## Material supplied
## begin

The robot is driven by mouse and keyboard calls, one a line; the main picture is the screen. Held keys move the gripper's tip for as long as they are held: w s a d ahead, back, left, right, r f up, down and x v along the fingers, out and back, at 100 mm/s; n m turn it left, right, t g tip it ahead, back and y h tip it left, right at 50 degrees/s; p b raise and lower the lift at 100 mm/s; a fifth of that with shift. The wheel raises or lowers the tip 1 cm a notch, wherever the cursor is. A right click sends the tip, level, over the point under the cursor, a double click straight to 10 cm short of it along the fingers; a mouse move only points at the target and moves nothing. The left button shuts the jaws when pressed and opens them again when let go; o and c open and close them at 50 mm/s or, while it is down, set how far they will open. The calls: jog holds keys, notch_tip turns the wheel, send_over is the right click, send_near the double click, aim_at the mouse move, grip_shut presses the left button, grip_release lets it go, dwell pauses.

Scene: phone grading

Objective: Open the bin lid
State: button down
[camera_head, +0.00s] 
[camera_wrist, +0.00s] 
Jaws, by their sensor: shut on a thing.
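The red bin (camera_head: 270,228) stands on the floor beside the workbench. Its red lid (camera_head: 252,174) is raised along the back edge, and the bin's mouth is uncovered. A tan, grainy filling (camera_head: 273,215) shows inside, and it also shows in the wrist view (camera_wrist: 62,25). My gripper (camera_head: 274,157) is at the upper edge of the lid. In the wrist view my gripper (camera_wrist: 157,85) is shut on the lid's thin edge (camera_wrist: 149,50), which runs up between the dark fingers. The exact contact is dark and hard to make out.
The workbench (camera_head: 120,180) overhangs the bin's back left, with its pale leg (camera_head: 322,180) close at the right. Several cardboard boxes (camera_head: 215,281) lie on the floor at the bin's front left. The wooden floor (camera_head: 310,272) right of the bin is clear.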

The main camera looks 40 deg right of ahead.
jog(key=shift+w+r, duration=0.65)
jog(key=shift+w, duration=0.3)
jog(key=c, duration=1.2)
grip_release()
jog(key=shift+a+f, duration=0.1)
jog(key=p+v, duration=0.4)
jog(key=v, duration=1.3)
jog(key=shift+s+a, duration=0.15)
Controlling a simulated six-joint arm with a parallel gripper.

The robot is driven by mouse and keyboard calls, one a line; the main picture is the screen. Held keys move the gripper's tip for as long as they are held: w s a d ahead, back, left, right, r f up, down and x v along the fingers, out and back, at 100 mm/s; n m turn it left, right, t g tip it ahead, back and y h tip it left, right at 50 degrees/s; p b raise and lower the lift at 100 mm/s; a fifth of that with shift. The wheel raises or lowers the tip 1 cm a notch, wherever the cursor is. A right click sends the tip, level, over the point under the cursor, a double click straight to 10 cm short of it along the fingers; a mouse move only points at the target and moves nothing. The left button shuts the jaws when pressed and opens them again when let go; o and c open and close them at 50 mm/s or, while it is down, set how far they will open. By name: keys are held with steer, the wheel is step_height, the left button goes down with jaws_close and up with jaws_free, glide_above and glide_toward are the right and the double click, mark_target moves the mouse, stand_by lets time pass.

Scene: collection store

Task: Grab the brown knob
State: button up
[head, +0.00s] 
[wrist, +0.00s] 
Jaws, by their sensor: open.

## end

## What is required
How many lines in the listing above contain the string "Scene"? Answer with the number only.

## Finished exercise
2